→ INFORMATION SUPPLIED:
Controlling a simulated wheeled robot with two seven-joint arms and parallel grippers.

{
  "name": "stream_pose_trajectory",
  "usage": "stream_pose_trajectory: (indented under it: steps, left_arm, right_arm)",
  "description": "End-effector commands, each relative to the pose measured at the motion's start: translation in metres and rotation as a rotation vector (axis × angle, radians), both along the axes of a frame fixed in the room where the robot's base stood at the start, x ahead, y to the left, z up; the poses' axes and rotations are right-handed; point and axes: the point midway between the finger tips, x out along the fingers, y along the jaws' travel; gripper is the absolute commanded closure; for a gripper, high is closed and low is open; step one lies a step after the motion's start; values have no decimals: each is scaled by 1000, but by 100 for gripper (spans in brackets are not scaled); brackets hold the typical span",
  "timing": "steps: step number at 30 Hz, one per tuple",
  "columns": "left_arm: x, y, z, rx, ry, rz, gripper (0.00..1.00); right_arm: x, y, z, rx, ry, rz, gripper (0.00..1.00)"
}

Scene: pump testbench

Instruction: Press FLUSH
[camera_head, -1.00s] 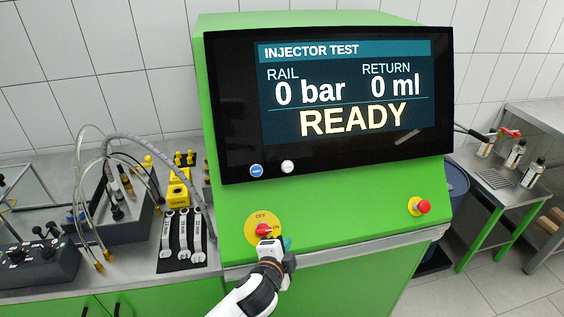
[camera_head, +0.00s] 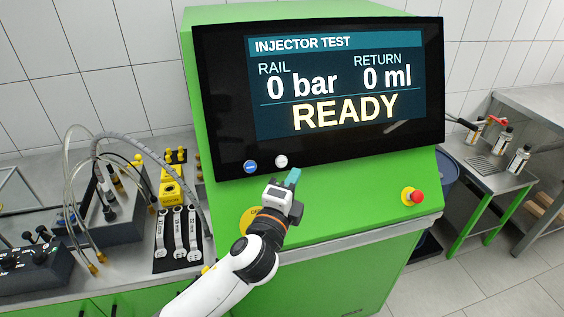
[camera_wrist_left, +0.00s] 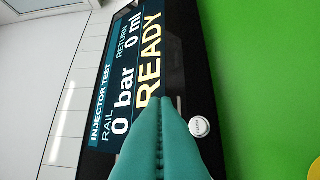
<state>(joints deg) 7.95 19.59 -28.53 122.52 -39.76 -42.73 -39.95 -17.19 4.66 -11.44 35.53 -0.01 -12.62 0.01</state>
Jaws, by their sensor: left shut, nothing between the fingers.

→ TO BE DONE: Begin with the line that contains "commands, each relative" and copy every line through the end of the listing, exactly as written, both ends included. Pictures are not part of the copy.

→ WRITTEN REPLY:
  "description": "End-effector commands, each relative to the pose measured at the motion's start: translation in metres and rotation as a rotation vector (axis × angle, radians), both along the axes of a frame fixed in the room where the robot's base stood at the start, x ahead, y to the left, z up; the poses' axes and rotations are right-handed; point and axes: the point midway between the finger tips, x out along the fingers, y along the jaws' travel; gripper is the absolute commanded closure; for a gripper, high is closed and low is open; step one lies a step after the motion's start; values have no decimals: each is scaled by 1000, but by 100 for gripper (spans in brackets are not scaled); brackets hold the typical span",
  "timing": "steps: step number at 30 Hz, one per tuple",
  "columns": "left_arm: x, y, z, rx, ry, rz, gripper (0.00..1.00); right_arm: x, y, z, rx, ry, rz, gripper (0.00..1.00)"
}

Scene: pump testbench

Instruction: Press FLUSH
[camera_head, -1.00s] 
[camera_head, +0.00s] 
[camera_wrist_left, +0.00s] 
<state>(joints deg) 7.95 19.59 -28.53 122.52 -39.76 -42.73 -39.95 -17.19 4.66 -11.44 35.53 -0.01 -12.62 0.01</state>
Jaws, by their sensor: left shut, nothing between the fingers.

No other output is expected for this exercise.